Rotten Tomatoes

Steve is an engineer. I mean that in its fullest sense of the word. Steve wears washed up jeans and t-shirts with funny quotes. One of his t-shirts has his phone number on it. He works for a very, very important company that has been in its pre-IPO stage for four years. He doesn’t drive a car, but when he does, the car must be a big truck that can move many cows. In discussions, Steve is officious, narcissistic, and driven with an extraordinary ego. Steve goes to burning man every year and hallucinates with Jack Dorsey. He thinks he’s very smart because he talks fast and doesn’t leave any room for give and take during the course of conversation. He works long hours and has very strong feelings about alternating current. Steve believes grooming for men is a sign of moral weakness but he thinks it’s adequate to smell like a goat. Steve also drinks lots of coffee.
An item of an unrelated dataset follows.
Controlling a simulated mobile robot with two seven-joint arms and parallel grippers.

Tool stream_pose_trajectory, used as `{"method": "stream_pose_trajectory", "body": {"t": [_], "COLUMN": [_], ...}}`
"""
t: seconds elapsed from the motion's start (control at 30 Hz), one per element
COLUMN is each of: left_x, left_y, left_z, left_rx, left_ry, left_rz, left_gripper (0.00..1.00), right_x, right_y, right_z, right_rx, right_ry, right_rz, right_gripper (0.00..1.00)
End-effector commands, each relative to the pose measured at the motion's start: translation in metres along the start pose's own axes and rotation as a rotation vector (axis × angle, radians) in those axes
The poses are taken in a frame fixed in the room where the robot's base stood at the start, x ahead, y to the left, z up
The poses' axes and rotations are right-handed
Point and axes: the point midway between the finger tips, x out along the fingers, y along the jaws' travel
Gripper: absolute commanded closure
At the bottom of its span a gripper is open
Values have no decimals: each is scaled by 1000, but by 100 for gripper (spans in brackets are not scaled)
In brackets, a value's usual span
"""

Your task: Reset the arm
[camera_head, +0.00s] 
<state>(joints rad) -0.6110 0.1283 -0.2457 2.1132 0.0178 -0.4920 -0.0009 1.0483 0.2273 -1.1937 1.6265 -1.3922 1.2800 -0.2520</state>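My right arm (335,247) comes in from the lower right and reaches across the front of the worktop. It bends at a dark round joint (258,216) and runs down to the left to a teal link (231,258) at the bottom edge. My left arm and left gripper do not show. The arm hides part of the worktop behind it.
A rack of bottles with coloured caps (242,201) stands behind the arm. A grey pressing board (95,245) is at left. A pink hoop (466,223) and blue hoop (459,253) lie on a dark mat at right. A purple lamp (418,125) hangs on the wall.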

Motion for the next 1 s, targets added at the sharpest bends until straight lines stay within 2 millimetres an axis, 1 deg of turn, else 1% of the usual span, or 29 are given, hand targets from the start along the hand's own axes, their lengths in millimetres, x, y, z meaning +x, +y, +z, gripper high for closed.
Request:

San Francisco is a city where people, both in lore and reality, can be hard to understand. San Francisconians are famously outspoken about their grievances. Obviously, there’s plenty to complain about when you live in a big city: overcrowding, potholes, high prices, train delays, cyclists, homelessness, and rotten tomatoes. In San Francisco, add the existence of hipsters to the equation. Those who act like little cute dictators -with no intellectual substance and a bloated sense of self. These guys portray all that’s gone wrong with our socio-economical standards. With their transactional behavior, short attention span, and a trendy sense of fashion that’s next to tacky, hipsters aim to shape the future.

By definition, future is defined as an accumulation of events and facts that are yet to come. We don’t know what happens in the future, but we know that any permutation of the future has two characteristics: (a) it’s a continuous tail of the present and (b) it’s different. If true, chances are low that trendy hipsters are the ones who will get us there. Shaping the future requires serious intellectual intake, focus and persistence, and the ability to see the present differently. That inherently assumes you’re connected to the realities of the present time beyond the shackles of ego and vanity.